In der Allgemeinen Deutschen Biographie (Band 2, 1897) findet sich zu dem Trauerspiel der folgende Eintrag:

Der Paria, welcher sich auch Goethe’s warme Theilnahme errang, ist ausgezeichnet durch die ergreifende Darstellung des Kampfes, welchen eine edle Natur gegen drückende und erniedrigende Satzungen und Verhältnisse der bestehenden Sitte und Staatsidee kämpft; es ist der Schmerzensschrei über die Pariastellung des Judenthums.

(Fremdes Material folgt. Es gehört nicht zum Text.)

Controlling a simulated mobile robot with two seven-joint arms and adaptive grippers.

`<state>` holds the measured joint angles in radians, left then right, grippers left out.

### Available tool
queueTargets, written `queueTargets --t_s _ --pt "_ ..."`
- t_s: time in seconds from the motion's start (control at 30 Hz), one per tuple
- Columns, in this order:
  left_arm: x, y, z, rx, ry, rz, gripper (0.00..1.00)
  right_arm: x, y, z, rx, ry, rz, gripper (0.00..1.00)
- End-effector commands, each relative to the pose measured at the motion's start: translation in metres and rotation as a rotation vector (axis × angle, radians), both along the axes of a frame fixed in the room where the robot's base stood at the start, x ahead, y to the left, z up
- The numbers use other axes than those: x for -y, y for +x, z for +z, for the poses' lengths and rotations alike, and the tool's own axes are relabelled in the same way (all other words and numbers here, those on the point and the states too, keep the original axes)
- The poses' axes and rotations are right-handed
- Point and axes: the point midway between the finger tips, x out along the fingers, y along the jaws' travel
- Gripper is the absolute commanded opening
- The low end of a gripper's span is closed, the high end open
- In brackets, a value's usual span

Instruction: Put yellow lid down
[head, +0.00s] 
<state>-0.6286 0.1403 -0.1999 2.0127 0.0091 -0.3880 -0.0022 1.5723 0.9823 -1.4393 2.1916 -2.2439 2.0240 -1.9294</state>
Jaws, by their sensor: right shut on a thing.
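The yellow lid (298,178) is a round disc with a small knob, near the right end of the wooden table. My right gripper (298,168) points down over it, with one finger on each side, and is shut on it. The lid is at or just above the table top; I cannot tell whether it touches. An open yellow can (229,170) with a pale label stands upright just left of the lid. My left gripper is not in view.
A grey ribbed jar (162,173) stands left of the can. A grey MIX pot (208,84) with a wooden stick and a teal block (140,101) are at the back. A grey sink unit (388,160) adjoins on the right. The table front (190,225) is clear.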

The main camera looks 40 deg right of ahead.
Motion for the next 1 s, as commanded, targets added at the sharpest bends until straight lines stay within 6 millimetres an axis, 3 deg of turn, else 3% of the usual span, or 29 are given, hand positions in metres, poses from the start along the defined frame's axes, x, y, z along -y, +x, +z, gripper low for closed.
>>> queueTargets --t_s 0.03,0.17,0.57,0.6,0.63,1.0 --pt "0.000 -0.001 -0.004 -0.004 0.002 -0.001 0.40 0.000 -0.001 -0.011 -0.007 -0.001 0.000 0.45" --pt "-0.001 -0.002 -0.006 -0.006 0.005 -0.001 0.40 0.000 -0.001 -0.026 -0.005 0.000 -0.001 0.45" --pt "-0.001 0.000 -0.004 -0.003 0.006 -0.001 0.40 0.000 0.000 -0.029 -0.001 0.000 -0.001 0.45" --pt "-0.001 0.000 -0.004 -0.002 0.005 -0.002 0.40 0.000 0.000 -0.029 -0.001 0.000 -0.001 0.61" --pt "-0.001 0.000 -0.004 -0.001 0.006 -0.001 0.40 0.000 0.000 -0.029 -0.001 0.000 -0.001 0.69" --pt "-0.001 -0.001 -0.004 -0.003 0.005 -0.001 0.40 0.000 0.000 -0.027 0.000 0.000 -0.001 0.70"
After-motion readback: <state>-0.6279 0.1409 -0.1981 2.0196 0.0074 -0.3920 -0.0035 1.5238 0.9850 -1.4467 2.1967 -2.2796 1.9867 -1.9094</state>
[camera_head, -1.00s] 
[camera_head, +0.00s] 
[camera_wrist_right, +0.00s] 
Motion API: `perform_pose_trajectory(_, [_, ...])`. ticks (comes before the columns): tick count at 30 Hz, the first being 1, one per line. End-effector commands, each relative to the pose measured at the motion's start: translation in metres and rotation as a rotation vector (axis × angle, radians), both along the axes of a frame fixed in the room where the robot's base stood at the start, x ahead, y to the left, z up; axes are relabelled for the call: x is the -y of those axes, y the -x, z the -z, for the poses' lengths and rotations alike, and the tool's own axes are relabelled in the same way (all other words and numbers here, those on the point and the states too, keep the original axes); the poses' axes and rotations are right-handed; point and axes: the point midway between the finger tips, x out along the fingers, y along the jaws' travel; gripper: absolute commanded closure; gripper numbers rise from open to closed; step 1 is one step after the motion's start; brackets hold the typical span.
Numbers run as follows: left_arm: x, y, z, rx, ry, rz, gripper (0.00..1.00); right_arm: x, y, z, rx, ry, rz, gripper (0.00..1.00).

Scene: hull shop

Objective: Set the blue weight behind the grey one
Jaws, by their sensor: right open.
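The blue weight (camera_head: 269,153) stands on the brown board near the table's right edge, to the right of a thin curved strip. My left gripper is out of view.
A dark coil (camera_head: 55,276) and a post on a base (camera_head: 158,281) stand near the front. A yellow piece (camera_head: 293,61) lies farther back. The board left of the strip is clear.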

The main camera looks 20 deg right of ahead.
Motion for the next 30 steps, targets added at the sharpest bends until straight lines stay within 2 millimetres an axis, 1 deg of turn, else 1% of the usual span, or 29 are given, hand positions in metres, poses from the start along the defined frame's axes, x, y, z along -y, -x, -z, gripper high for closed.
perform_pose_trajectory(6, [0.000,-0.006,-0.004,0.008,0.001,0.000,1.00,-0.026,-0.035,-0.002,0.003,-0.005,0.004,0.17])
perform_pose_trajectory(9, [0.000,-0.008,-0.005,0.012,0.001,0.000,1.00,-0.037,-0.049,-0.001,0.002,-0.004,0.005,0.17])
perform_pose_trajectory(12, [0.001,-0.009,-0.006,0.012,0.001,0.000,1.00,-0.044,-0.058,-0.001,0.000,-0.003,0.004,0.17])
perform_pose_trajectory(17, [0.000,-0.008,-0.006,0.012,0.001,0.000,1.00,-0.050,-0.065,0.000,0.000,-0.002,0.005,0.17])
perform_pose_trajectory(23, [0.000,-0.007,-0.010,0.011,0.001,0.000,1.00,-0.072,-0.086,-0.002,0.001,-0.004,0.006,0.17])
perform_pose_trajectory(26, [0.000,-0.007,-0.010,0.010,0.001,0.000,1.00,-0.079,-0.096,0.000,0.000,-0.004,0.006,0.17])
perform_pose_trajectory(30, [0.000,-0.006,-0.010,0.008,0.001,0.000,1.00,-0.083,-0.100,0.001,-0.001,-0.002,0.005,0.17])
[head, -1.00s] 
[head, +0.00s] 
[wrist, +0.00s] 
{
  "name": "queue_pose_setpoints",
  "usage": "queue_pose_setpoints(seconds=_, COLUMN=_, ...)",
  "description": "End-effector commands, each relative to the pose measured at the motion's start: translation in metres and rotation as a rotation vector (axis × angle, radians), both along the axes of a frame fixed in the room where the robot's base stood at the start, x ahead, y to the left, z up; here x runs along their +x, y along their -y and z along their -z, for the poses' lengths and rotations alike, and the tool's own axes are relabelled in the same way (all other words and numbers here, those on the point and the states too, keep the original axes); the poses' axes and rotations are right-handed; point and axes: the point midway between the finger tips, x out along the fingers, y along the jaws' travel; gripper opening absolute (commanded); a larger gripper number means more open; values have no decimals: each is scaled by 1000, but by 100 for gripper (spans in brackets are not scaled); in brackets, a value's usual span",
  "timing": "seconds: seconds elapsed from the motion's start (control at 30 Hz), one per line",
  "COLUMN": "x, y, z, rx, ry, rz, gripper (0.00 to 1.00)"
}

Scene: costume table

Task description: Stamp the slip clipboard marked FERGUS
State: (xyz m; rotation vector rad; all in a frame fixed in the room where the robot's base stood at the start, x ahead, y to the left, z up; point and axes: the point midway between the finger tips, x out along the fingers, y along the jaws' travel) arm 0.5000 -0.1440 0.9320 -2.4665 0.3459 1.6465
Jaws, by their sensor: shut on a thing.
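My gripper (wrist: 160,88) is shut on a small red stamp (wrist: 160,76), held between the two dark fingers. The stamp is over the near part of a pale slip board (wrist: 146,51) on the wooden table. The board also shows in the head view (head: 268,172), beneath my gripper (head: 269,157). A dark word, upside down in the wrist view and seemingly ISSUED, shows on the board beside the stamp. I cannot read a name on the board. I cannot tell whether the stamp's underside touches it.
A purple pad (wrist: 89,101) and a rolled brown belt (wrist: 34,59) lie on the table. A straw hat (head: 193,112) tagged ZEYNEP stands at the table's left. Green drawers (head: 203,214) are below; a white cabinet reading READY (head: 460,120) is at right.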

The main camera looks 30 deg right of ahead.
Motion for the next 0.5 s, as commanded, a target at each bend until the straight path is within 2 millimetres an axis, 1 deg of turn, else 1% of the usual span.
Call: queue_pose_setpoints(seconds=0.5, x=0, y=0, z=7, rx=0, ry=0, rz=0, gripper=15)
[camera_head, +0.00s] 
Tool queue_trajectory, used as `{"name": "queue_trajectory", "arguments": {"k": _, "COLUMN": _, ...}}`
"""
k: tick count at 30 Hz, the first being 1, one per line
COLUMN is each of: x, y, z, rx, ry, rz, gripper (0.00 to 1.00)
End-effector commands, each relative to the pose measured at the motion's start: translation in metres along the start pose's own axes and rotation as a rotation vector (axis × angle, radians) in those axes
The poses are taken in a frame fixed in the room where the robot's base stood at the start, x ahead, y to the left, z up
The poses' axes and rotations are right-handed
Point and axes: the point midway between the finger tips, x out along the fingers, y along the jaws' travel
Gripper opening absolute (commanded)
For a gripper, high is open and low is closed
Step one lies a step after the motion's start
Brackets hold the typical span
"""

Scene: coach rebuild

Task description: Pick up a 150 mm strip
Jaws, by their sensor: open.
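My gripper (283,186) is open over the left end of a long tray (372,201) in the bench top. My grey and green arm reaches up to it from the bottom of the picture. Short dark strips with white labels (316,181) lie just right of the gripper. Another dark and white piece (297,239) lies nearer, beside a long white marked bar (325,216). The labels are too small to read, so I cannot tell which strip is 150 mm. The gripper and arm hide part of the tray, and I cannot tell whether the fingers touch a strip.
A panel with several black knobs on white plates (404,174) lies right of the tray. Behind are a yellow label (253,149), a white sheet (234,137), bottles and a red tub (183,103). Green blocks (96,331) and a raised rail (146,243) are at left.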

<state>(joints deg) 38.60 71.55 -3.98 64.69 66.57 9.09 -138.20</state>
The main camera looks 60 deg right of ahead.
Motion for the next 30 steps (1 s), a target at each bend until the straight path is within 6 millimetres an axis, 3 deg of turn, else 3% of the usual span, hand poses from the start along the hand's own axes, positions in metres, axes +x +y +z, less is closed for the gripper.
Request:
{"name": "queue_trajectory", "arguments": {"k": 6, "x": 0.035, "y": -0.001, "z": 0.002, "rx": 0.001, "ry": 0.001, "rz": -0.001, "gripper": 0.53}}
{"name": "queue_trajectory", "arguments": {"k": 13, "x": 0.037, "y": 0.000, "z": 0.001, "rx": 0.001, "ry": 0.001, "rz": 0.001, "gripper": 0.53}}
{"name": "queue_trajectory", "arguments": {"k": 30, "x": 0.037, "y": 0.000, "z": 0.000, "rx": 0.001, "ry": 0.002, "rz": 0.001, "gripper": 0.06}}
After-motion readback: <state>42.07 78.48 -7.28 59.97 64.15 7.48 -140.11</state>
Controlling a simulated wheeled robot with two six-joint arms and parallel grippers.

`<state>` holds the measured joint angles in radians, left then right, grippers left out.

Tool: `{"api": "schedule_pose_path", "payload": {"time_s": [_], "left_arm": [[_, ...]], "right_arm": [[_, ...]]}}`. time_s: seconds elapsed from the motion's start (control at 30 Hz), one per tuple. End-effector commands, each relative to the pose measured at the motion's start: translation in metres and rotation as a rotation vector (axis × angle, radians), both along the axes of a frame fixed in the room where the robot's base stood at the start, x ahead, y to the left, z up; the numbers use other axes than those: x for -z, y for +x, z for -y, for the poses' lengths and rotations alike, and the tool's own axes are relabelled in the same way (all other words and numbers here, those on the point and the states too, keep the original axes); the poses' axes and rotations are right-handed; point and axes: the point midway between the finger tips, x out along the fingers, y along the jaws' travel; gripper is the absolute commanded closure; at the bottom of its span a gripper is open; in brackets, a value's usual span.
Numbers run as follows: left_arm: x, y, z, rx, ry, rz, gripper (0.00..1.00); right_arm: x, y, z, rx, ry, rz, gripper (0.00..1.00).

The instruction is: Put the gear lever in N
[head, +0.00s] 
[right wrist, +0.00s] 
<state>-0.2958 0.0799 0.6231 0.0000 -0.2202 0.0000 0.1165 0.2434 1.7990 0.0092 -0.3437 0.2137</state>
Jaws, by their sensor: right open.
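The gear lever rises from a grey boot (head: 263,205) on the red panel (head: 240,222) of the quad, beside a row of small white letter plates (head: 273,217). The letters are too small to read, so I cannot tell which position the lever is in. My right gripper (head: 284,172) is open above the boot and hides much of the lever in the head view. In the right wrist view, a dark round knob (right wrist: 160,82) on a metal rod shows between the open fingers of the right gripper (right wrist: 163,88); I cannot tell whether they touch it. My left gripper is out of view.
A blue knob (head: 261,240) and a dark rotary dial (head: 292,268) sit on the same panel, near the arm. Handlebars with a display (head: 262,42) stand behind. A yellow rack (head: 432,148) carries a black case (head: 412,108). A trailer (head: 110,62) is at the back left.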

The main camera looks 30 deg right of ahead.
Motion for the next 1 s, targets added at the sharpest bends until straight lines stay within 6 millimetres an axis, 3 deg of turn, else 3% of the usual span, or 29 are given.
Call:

Michael Beers erster und bisher einziger Biograph Eduard von Schenk, der 1835 auf Veranlassung der Familie sämtliche Werke des Dichters herausgab, bezieht sich in den einleitenden Worten zu dieser Gesamtausgabe auch auf den Paria, wobei das eigentlich Wesentliche zwischen den Zeilen zu lesen ist, wenn sich Schenk auf die nicht näher ausgeführte Nebenabsicht des Paria bezieht: die Sensibilisierung für die Paria-Stellung, Diskriminierung und Stigmatisierung der jüdischen Minderheit.

Sprache und Charakterzeichnung verrathen schon die geübte Hand des werdenden Meisters und wenn die Entstehung dieses Werkes vielleicht noch eine Nebenabsicht zum Grunde lag, so ist dieselbe doch nur durch die Sache selbst angedeutet und tritt nirgends in subjectiver Rhetorik hervor.

Michael Beer war von nicht großem, etwas gedrungenem, kräftigem Körperbau, seine Gesichtsbildung sprechend und edel, große Züge, gesunde Farbe, eine starke, gebogene Nase, ein großer Mund mit feinen Lippen und voll schöner Zähne, höchst lebendige, geistvolle, ja feurige dunkelbraune Augen, deren Feuer jedoch der freundlichste Ausdruck milderte. Sein Haar war schwarz, begann jedoch schon dünner zu werden. Sein Bildnis, welches Hanfstengel in München nach dem Leben lithographirt hat, ist vollkommen ähnlich. Seine Bewegungen waren nicht gerade anmuthsvoll, aber höchst anständig, gewandt und lebendig; man sah in ihm den Mann, der von Jugend auf in der besten Gesellschaft und viele Jahre hindurch in einer Weltstadt gelebt hatte, die sich mit Recht des feinsten geselligen Tons in Europa rühmen kann. Sein Organ war kräftig und jeder Modulation fähig, daher zum Vortrage dramatischer Werke sehr geeignet, wie er denn auch solche oft und gern vorlas.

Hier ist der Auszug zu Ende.